Optional as located far north of Tiran and only reachable with good sea conditions, a rarely dived wreck is the Million Hope. This wreck is one of the youngest in the Egyptian Red Sea and the second largest of the diveable ones. Its size alone makes it a memorable dive.

 

In between wreck dives you will also visit some outstanding reefs at Sha'ab Mahmoud and Ras Mohammed National Park.

 

7/8. Day: Depending on guest check out and flight time, there may be another dive or just snorkeling. Return to New Marina (El Wataneya) Port and disembark.
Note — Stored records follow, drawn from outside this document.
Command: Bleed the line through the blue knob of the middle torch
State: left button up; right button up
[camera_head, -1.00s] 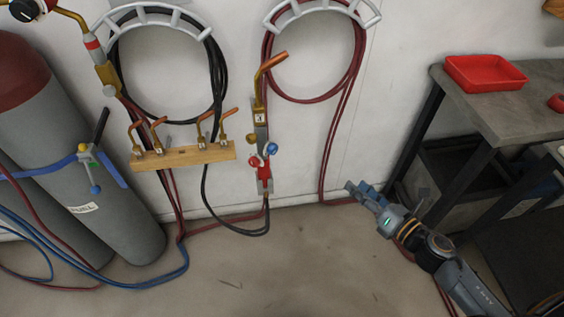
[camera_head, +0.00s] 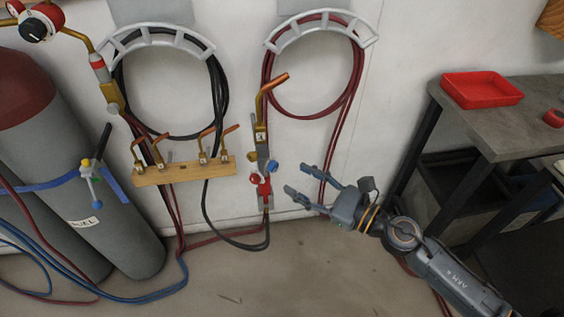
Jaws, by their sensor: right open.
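A torch (camera_head: 262,139) with a bent copper tip hangs upright against the wall near the centre. Its blue knob (camera_head: 272,167) sticks out on the right, above a red valve body (camera_head: 264,188). A red knob sits on the left side. Whether this is the middle torch I cannot tell for sure. My right gripper (camera_head: 309,168) is open and empty. It is to the right of the blue knob, apart from it, with its fingers pointing up and left. My left gripper is out of view.
A wooden rack (camera_head: 184,172) with several copper tips is left of the torch. Gas cylinders (camera_head: 115,225) stand at far left. Red hose (camera_head: 356,82) and black hose (camera_head: 222,95) hang in coils. A workbench (camera_head: 489,118) with a red tray (camera_head: 482,88) stands at right.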

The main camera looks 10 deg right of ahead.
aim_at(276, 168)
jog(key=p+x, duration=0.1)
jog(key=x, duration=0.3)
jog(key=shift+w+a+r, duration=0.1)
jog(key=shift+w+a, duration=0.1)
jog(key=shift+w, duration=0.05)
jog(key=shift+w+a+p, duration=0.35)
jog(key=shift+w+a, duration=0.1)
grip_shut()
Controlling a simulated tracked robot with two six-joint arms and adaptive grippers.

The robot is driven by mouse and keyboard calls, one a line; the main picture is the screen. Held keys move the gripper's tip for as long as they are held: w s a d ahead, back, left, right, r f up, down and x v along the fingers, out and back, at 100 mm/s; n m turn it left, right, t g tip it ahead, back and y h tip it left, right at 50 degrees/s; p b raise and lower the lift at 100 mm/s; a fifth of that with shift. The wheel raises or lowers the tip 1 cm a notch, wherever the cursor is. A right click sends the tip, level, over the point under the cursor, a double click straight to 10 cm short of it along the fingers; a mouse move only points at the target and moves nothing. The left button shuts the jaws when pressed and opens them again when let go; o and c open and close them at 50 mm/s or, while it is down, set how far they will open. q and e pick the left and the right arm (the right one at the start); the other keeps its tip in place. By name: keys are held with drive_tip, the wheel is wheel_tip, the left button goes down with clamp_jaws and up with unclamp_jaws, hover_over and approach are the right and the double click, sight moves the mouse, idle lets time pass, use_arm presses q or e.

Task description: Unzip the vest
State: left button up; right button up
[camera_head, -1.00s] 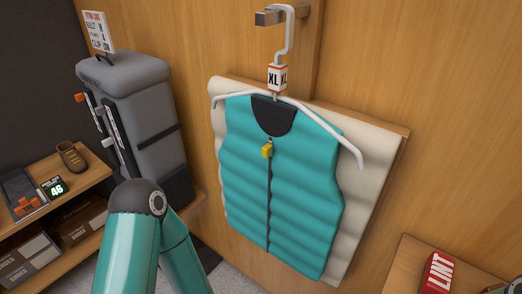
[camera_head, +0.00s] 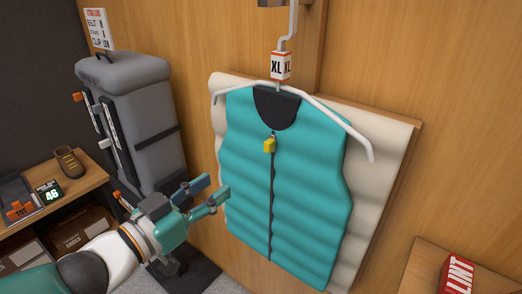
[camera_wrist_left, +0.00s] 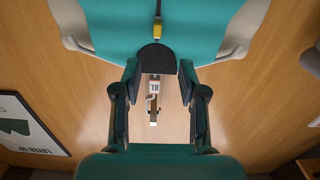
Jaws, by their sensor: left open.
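A teal quilted vest (camera_head: 310,185) hangs on a white hanger (camera_head: 330,116) in front of a cream padded board (camera_head: 388,165). Its dark zip runs down the middle, and a yellow pull tab (camera_head: 269,145) sits near the top, just under the dark collar. My left gripper (camera_head: 212,192) is open and empty, left of the vest and lower than the tab. In the left wrist view the vest appears upside down, with the tab (camera_wrist_left: 157,30) beyond the open fingers (camera_wrist_left: 156,85). My right gripper is not in view.
A low shelf with a brown shoe (camera_head: 69,162) and boxes is at the far left. A red LINT box (camera_head: 458,272) is on a wooden surface at lower right.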

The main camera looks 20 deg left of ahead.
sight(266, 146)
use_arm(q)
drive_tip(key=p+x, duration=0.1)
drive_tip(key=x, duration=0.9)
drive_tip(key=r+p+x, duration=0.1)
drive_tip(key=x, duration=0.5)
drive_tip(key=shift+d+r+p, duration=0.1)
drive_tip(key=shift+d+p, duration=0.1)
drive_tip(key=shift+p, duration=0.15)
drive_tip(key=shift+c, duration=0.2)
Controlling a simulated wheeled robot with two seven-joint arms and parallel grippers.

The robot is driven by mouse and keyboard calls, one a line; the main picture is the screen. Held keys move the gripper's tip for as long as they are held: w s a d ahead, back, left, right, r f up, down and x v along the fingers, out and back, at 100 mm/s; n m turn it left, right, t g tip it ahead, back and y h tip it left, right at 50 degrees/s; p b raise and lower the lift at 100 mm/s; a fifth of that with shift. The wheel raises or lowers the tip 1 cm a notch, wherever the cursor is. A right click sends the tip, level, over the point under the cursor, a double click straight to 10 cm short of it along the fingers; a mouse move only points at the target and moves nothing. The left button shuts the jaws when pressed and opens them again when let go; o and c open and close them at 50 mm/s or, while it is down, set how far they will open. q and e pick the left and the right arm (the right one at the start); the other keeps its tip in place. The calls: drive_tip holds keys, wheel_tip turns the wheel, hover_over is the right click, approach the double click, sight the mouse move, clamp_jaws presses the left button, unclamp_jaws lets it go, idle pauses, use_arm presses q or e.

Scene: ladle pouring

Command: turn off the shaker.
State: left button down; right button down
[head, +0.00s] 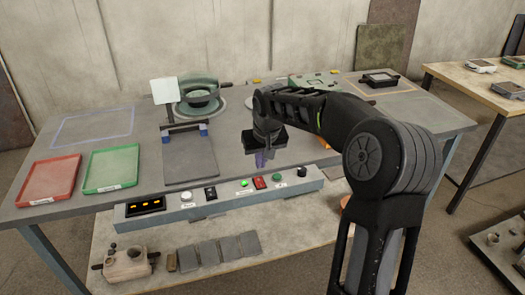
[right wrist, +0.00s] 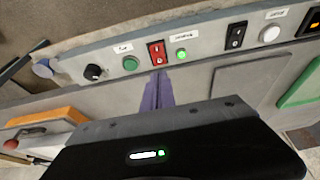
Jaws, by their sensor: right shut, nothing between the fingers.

Transfer to airport or hotel.

 

 

You need to be a PADI Advanced Open Water Diver or equivalent and 30 logged dives are required for this safari. All dives, especially some more demanding wreck dives, are subject to diver's qualification and experience. You are able to join night dives onboard if you have previous night dives logged. You must have dived in the last year and recorded this in your log book to join this safari. Scuba Tune Up is available on request.

 

The itinerary is an example so if you have a special wish for a certain place in this area just let your dive guide know. Liveaboard itineraries are subject to various unpredictable changes including weather conditions. All dives and especially some wreck dives are subject to divers experience and weather permitted. Liveaboard itineraries are depending on Egyptian Government, Coast Guard and/or Marine Police approval. Every effort is made but we cannot guarantee diving at specific sites. The final decision lies with the captain and guide. Safety always comes first!